D-26, Trinity Oaks May Reach Deal By End of Month
Trinity Oaks Christian Academy plans to add freshmen-level classes.
The vacant Prairie Hill School may have an occupant by fall 2012, with a lease agreement between School District 26 and Trinity Oaks Christian anticipated to be finalized by the end of April.
Once a deal is made, the Oak Knoll property, currently occupied by Trinity Oaks, will be the next building to market, lease or sale, Superintendent Brian Coleman said Monday night at the Community Engagement Committee meeting. "It's highly visible and a good piece of property," he said.
Some of the facilities at Prairie Hill are used by sports clubs in the district but has yet to be determined in the lease agreement with Trinity Oaks.
In early 2011, Trinity Oaks announced that their academy would expand and offer freshman-level (grade 9) classes beginning in the fall of 2012.
Trinity Oaks has leased Oak Knoll from the district since Aug. 1 2004 and is paying the district $13,000 a month in their final year of the lease ending on July 31.
D-26 Prepares Maplewood for Potential Purchase
The village of Cary and the district met with a prospective developer interested in the Maplewood Property last month.

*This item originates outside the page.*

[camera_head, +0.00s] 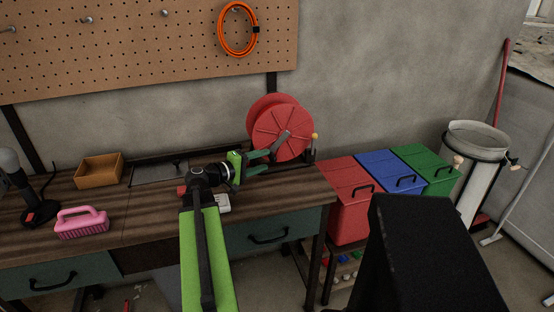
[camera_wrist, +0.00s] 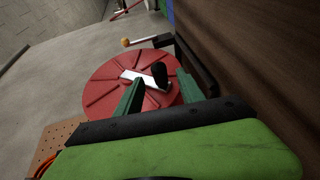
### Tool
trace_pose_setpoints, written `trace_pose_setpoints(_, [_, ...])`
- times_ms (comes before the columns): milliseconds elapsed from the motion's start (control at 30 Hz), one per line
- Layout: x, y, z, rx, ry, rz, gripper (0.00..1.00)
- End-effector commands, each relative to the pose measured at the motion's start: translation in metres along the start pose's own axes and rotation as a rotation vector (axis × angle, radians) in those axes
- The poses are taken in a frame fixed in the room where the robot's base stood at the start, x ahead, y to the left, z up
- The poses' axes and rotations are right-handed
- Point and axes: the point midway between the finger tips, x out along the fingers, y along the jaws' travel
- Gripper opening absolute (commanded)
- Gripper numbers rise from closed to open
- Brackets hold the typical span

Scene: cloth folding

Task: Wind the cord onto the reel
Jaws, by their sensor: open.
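The red reel (camera_head: 284,118) stands upright at the right end of the workbench, with two discs showing. A grey crank arm with a dark grip (camera_wrist: 160,74) is on its front face. In the wrist view the red disc (camera_wrist: 105,90) fills the middle, with a pale bar at its centre. My gripper (camera_head: 269,160) is open in front of the reel. Its two green fingers (camera_wrist: 158,82) appear on either side of the dark grip; I cannot tell whether they touch it. An orange coiled cord (camera_head: 238,30) hangs on the pegboard. No cord shows on the reel.
A yellow-knobbed lever (camera_head: 314,137) sticks up just right of the reel. Pink brush (camera_head: 82,222) and tan tray (camera_head: 99,170) lie on the bench's left. Red, blue and green bins (camera_head: 391,172) stand right of the bench (camera_head: 140,205).

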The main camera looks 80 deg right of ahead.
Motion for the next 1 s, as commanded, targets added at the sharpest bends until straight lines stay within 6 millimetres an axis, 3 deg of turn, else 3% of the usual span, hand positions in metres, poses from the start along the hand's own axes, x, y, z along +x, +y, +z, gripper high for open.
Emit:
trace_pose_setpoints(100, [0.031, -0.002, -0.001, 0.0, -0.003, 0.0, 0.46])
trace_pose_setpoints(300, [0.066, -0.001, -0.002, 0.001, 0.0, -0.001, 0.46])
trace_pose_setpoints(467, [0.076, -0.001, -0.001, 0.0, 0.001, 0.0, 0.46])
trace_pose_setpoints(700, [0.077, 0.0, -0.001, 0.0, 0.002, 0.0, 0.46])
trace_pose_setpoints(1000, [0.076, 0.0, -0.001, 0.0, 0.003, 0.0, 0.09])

The developer is continuing to meet with the district's broker to discuss potential conceptual ideas for the property. Back in January, the district reached an agreement with Colliers’ International to help with the sale of Maplewood.
A phase I assessment on the property was completed before the bidding process began.

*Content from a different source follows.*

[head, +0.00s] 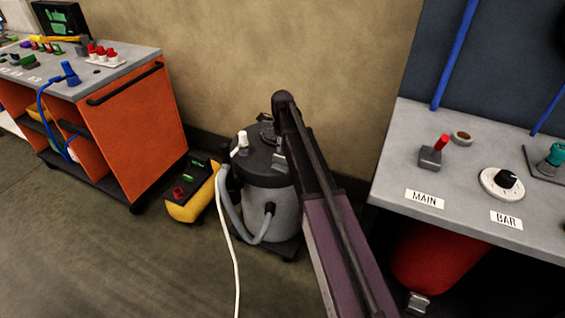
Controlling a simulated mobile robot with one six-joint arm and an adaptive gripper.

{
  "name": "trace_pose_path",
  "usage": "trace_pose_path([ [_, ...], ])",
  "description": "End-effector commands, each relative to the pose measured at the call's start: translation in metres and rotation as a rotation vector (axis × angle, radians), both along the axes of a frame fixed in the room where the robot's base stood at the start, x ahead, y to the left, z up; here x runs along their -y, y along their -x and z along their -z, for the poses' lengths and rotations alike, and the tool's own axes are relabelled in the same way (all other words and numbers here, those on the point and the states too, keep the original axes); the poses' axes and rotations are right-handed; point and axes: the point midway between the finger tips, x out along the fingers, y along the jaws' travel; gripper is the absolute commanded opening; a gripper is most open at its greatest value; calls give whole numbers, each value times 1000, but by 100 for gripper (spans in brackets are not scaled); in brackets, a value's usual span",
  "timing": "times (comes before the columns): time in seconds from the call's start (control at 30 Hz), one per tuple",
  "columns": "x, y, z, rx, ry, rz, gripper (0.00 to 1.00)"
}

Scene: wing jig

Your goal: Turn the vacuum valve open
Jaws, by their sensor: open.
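No part in the head view is labelled as the vacuum valve. A small grey valve block with an upright red handle (441,143) stands on the grey bench at right, behind a label reading MAIN (424,199). A black knob on a round white dial (503,183) sits right of it, by a label reading BAR (506,220). A teal-topped fitting (556,155) is at the right edge. I cannot tell which of these is the vacuum valve. My arm crosses the middle of the view, left of the bench; I cannot make out my gripper.
A grey and black vacuum machine (266,180) with a hose stands on the floor, partly behind my arm. A yellow case (190,200) is beside it. An orange cart (140,125) with tools is at left. A red tank (432,262) is under the bench. Floor at front left is clear.

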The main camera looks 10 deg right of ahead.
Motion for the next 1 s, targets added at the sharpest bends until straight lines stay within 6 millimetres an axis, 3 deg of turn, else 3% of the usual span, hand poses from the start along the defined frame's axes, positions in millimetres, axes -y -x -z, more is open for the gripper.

The assessment discovers potential or existing environmental contamination liabilities, addressing both the underlying land as well as physical improvements to the property.
The administration has been directed by the Board of Education to pursue a phase II assessment that would sample the soil, air, groundwater and building materials. Jason Larry, vice-president of the board said the assessments are for the district to "have everything in front of us." He noted, once we get interested parties, "we have done the work already."

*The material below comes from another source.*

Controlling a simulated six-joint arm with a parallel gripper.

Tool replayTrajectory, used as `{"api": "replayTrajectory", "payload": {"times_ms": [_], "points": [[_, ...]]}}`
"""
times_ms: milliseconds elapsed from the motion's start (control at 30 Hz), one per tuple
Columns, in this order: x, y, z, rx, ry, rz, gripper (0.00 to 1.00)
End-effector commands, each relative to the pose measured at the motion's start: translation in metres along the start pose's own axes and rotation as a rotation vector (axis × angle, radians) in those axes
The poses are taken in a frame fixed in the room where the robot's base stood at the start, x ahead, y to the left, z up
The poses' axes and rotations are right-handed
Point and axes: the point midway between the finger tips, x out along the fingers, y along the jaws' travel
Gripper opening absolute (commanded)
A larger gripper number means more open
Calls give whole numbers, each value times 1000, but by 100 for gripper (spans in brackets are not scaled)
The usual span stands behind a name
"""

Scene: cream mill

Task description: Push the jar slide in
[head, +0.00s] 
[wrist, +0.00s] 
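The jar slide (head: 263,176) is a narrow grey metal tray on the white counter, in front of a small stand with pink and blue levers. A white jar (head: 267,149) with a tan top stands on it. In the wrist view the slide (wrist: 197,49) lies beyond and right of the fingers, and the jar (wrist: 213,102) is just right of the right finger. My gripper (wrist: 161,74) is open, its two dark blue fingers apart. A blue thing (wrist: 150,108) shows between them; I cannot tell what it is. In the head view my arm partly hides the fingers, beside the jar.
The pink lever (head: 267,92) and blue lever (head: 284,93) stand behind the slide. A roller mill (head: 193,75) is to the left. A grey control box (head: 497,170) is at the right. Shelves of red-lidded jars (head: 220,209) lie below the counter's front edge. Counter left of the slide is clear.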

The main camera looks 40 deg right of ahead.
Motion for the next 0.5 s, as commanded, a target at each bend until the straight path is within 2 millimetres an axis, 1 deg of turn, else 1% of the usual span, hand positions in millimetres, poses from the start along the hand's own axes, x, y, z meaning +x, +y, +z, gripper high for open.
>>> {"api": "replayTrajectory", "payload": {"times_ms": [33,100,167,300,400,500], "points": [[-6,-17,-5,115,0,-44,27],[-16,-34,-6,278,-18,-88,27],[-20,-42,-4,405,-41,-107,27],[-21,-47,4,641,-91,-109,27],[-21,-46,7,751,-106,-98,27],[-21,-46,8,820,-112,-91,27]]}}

Chris Spoerl, president of the board, said he's wearing two hats when it comes to the Maplewood deal but "we have a responsibility to maintain and sale the property." Spoerl added that it's up to the village of what company is located there.
The sale of Maplewood would provide funds for capital improvements around the district, Larry said. “Unfortunately it can’t go towards more teachers to lower class sizes because it’s just one influx of cash,” he said.
Maplewood is set a minimum bid of $2.2 million.